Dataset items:
•••••

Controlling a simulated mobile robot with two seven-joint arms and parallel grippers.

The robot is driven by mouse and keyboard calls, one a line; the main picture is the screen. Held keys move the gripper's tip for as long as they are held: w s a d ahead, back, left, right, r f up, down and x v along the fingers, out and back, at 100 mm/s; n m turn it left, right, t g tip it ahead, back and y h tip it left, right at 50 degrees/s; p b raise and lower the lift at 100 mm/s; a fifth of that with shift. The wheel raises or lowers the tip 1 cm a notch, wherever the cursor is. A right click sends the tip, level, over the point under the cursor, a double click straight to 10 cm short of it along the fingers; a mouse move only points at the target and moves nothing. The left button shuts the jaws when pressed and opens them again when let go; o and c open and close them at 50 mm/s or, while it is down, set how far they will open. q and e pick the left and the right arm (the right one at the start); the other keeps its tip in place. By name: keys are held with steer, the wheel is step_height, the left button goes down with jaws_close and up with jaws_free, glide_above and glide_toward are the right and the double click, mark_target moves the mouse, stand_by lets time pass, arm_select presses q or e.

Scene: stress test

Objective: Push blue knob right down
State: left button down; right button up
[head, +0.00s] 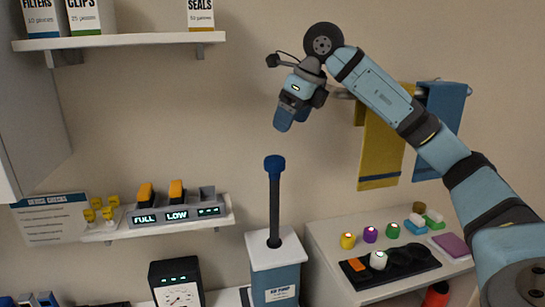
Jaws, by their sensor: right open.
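The blue knob (274,163) sits on top of a dark upright rod (274,210). The rod stands tall out of a white and blue pump box (275,272), so the knob is well above the lid. My right gripper (289,118) hangs in the air above the knob and slightly to its right, fingers pointing down. It is apart from the knob, with wall showing between them. It is open, and nothing shows in it. My left gripper is not in view.
A white counter (325,232) at the right holds a black tray (412,267) and several small coloured pieces. A shelf with displays (176,215) is left of the rod. A black gauge (176,283) stands lower left. Yellow (381,150) and blue towels (440,125) hang behind my right arm.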

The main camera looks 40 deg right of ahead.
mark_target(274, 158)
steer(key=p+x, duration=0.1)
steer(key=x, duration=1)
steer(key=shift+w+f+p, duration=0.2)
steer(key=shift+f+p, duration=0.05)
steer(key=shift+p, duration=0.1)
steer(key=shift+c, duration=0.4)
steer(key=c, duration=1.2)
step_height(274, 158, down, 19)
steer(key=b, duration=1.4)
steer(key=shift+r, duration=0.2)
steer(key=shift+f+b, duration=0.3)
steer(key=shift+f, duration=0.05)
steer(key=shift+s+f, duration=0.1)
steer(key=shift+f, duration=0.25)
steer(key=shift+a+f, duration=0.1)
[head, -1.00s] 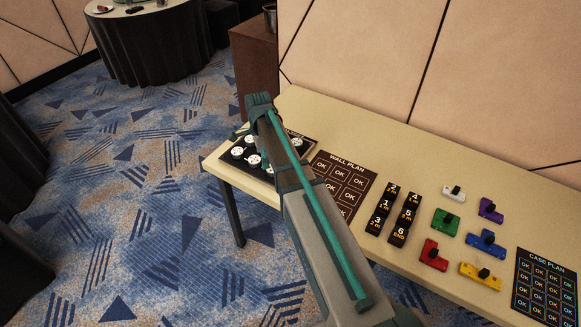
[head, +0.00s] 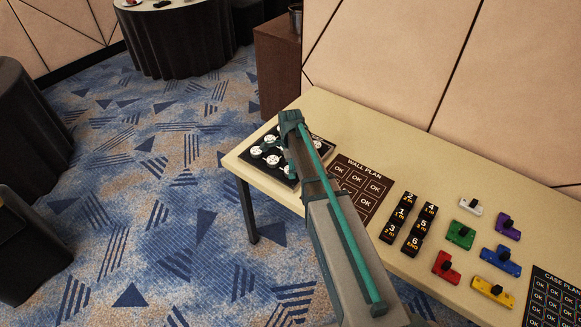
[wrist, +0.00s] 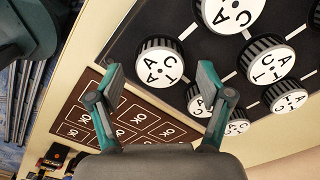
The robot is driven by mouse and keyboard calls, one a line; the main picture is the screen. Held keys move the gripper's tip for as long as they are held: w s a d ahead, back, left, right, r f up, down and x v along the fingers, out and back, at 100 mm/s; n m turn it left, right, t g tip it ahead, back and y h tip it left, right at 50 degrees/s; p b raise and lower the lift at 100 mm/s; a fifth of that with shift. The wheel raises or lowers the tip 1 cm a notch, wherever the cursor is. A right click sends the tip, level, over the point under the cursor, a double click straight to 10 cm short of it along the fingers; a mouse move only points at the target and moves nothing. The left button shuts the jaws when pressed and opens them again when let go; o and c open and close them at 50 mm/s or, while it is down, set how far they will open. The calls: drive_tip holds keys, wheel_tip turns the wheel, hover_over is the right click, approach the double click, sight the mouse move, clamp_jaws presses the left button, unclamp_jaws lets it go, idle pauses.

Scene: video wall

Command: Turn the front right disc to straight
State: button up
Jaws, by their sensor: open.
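My gripper (wrist: 160,72) is open, with one teal finger on either side of this disc in the picture. I cannot tell whether the fingers touch it or how far above it they are. In the head view my arm hides part of the board, and the fingertips are hard to make out.
Several other lettered discs (wrist: 268,62) stand close by on the board. The wall plan card (head: 360,188) lies just right of it. Further right are black numbered blocks (head: 412,224), coloured pieces (head: 460,234) and the case plan card (head: 553,300). The wall rises behind the table.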

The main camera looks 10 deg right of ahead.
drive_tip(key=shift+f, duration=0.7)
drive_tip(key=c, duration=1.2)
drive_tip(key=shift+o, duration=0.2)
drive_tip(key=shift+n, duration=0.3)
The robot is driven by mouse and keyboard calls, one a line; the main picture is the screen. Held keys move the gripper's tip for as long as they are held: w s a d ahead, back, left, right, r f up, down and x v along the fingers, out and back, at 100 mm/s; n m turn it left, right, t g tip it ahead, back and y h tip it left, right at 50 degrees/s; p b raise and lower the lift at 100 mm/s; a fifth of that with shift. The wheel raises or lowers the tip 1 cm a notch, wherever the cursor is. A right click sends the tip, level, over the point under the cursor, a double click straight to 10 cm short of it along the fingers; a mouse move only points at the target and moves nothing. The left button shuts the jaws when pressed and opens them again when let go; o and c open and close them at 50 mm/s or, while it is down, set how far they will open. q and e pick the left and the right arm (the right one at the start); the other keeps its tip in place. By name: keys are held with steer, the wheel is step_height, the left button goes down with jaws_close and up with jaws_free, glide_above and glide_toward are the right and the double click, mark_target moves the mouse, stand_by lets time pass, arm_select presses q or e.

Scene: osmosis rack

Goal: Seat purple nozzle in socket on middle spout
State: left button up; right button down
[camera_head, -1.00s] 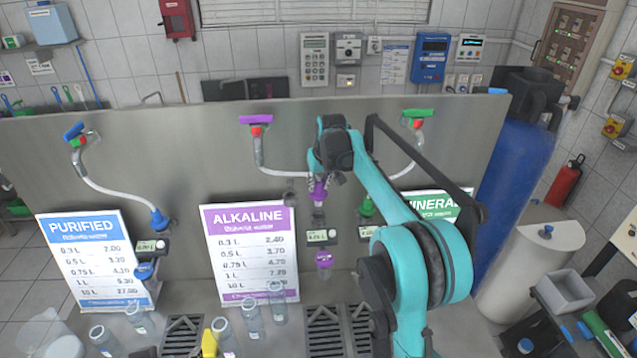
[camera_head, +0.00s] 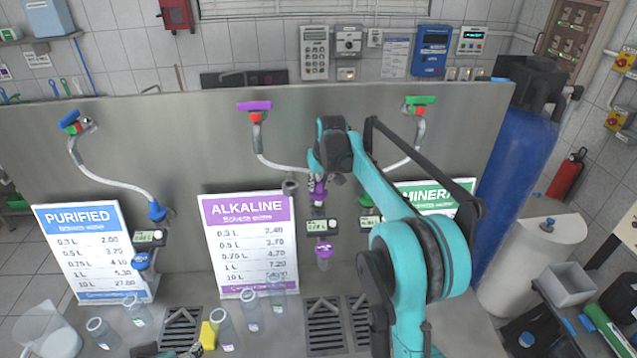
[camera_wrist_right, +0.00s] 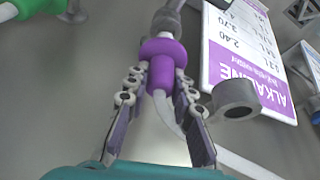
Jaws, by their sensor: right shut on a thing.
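The purple nozzle (camera_head: 318,192) is held in my right gripper (camera_head: 316,174), in front of the steel panel. The right wrist view shows both fingers (camera_wrist_right: 155,98) shut around the purple nozzle (camera_wrist_right: 161,66), with a dark grey end beyond it and the white hose running back between the fingers. The middle spout (camera_head: 262,150) is a white hose below a purple-handled valve (camera_head: 254,107). A grey ring socket (camera_head: 290,184) is just left of the nozzle; in the wrist view the socket (camera_wrist_right: 236,100) is right of the nozzle, apart from it and empty.
The ALKALINE sign (camera_head: 247,245) stands left of the gripper, and the MINERAL sign (camera_head: 437,196) stands partly behind my right arm. A small display (camera_head: 320,226) and a purple fitting (camera_head: 325,251) are below the nozzle. Clear bottles (camera_head: 250,315) stand at the front.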

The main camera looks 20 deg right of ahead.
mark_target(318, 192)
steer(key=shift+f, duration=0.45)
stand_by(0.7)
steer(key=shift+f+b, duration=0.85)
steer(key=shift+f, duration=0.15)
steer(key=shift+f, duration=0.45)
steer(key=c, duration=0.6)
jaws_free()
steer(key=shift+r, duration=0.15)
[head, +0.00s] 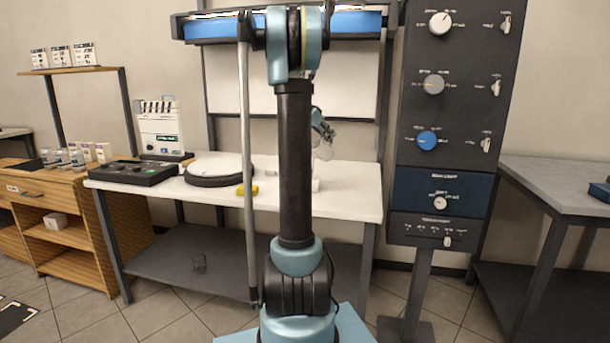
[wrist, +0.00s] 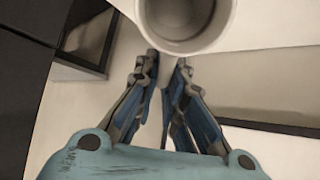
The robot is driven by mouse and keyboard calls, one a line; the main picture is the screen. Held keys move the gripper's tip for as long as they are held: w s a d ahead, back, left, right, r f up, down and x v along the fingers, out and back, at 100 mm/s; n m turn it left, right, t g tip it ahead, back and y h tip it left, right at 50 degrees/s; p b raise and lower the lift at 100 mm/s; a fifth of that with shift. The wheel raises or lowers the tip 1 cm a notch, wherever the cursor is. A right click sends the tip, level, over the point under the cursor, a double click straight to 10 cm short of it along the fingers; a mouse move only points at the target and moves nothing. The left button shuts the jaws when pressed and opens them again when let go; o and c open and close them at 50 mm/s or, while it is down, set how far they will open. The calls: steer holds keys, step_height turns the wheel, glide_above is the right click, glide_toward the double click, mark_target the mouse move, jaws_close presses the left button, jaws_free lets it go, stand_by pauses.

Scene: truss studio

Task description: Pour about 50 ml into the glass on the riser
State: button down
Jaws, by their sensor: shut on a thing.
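In the wrist view my gripper (wrist: 167,64) is shut on a pale vessel (wrist: 222,38), gripping a narrow part like a handle below its round rim. The vessel's mouth faces the camera; I cannot make out any liquid in it. In the head view my gripper (head: 323,130) is above the white table, behind my arm. The pale vessel (head: 325,149) shows faintly just below it. A small white thing (head: 317,185) stands on the table under it, partly hidden by my arm. I cannot clearly make out the glass on the riser; my arm blocks that area.
A tall dial panel (head: 420,185) rises at the right. The table's right part looks clear.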

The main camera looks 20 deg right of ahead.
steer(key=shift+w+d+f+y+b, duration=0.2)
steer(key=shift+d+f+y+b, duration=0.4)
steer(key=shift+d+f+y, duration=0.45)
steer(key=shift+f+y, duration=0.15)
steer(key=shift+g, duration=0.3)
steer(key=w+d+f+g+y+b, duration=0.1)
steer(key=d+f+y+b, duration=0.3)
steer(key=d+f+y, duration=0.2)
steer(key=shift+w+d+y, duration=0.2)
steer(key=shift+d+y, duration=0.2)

•••••

Required task: Pull out each line of the records holding the string "State".

Full solution:
State: left button down; right button up
State: button up
State: left button up; right button down
State: button down

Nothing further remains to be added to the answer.